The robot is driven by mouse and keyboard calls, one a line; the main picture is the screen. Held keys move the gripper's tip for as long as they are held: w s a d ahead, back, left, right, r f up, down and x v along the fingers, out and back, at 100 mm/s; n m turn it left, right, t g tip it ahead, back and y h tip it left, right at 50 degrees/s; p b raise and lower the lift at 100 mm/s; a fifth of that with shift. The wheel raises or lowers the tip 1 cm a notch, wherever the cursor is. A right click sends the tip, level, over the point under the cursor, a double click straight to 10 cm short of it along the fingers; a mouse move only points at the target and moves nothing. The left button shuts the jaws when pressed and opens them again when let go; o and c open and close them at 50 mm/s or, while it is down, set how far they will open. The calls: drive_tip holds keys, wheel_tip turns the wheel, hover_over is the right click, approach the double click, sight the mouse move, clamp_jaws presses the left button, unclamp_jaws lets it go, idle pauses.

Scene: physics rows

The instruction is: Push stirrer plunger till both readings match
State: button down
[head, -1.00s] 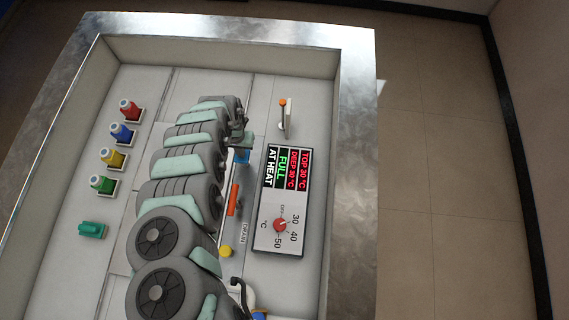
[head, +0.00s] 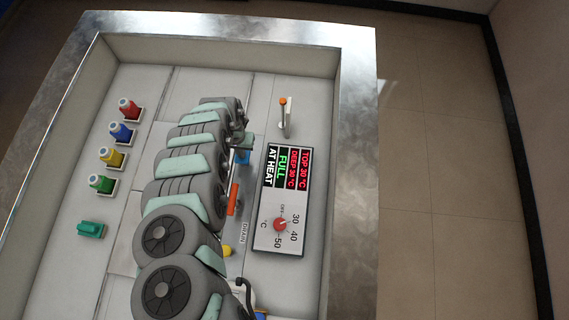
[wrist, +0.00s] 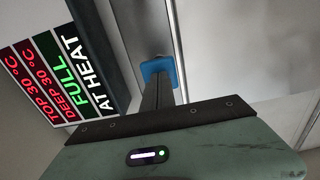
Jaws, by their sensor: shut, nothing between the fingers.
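The display panel (head: 287,167) reads TOP 30 °C and DEEP 30 °C in red, with FULL and AT HEAT below; the same panel shows in the wrist view (wrist: 55,75). In the wrist view a blue square piece (wrist: 157,67) lies at the tips of my gripper (wrist: 160,85). My gripper's dark fingers are shut with nothing between them. Whether they touch the blue piece, and whether it is the stirrer plunger, I cannot tell. In the head view my arm mostly hides the gripper.
A red dial knob (head: 281,224) sits below the display. An orange-tipped lever (head: 284,118) stands above it. An orange bar (head: 232,200) and a yellow knob (head: 227,251) by the DRAIN label are beside my arm. Red, blue, yellow and green bottles (head: 121,132) line the left.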

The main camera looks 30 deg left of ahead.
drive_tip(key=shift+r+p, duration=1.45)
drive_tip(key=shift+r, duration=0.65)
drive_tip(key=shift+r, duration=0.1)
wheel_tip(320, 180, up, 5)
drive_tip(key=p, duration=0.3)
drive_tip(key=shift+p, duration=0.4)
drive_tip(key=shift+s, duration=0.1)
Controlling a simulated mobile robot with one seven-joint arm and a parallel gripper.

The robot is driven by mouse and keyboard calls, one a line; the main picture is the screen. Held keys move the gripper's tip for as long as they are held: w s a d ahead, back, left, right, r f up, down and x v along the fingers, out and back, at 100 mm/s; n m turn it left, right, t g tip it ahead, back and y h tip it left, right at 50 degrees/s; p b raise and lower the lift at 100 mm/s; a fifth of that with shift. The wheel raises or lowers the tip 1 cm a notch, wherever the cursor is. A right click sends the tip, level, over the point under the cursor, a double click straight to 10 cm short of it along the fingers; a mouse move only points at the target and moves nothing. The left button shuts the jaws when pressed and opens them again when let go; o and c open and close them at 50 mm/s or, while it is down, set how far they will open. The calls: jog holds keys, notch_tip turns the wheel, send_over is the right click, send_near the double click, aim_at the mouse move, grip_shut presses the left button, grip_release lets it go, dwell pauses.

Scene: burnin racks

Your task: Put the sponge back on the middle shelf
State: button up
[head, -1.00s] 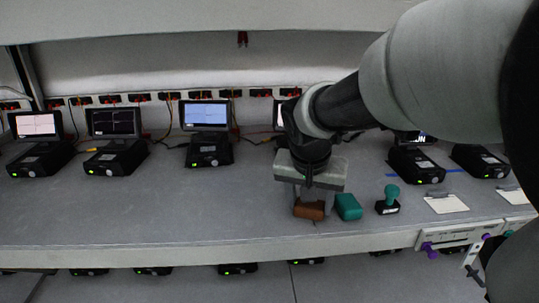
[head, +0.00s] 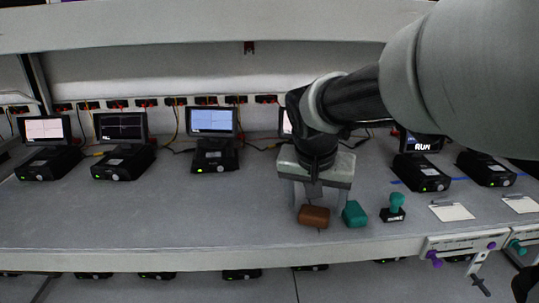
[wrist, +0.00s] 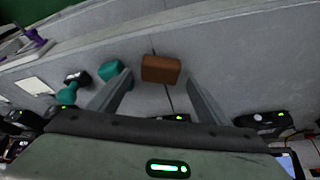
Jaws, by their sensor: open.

» **What to produce**
Using the material above, copy every line in which the string "Scene" occurs.

» **Reply**
Scene: physics rows
Scene: burnin racks

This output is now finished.